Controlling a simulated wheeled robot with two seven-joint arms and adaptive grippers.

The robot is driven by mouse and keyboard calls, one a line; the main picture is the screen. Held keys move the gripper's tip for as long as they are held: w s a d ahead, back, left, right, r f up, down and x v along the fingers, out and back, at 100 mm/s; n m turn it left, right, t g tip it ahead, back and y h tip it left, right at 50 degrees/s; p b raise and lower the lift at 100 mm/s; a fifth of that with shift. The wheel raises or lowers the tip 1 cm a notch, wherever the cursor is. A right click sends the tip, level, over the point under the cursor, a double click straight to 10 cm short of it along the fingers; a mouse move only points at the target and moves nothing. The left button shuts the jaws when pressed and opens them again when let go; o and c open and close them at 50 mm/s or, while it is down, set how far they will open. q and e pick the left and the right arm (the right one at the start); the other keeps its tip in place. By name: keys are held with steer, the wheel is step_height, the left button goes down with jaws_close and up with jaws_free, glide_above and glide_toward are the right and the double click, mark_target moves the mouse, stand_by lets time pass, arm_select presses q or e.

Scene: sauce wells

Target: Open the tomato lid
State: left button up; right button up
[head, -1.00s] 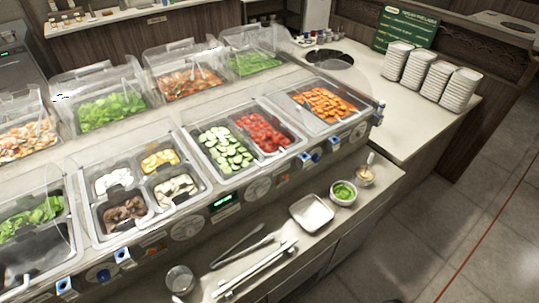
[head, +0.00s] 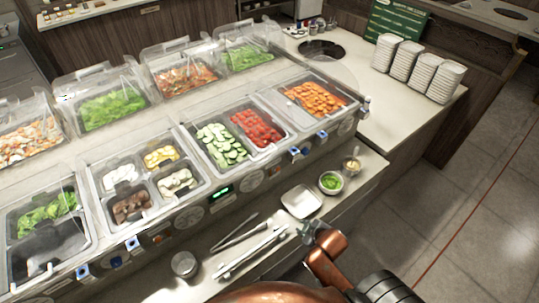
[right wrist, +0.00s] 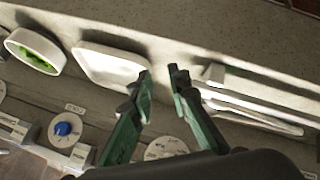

__Short problem__: Which lines above contain "robot"? Show each of them.

__Answer to this problem__:
Controlling a simulated wheeled robot with two seven-joint arms and adaptive grippers.
The robot is driven by mouse and keyboard calls, one a line; the main picture is the screen. Held keys move the gripper's tip for as long as they are held: w s a d ahead, back, left, right, r f up, down and x v along the fingers, out and back, at 100 mm/s; n m turn it left, right, t g tip it ahead, back and y h tip it left, right at 50 degrees/s; p b raise and lower the lift at 100 mm/s; a fifth of that with shift. The wheel raises or lowers the tip 1 cm a notch, wherever the cursor is. A right click sends the tip, level, over the point under the cursor, a double click straight to 10 cm short of it along the fingers; a mouse move only points at the target and moves nothing. The left button shuts the jaws when pressed and opens them again when let go; o and c open and close them at 50 mm/s or, while it is down, set how far they will open. q and e pick the left and the right arm (the right one at the start); the other keeps its tip in place. By name: keys are held with steer, the wheel is step_height, the left button goes down with jaws_close and up with jaws_free, glide_above and glide_toward are the right and the double click, mark_target moves the mouse, stand_by lets time pass, arm_select presses q or e.

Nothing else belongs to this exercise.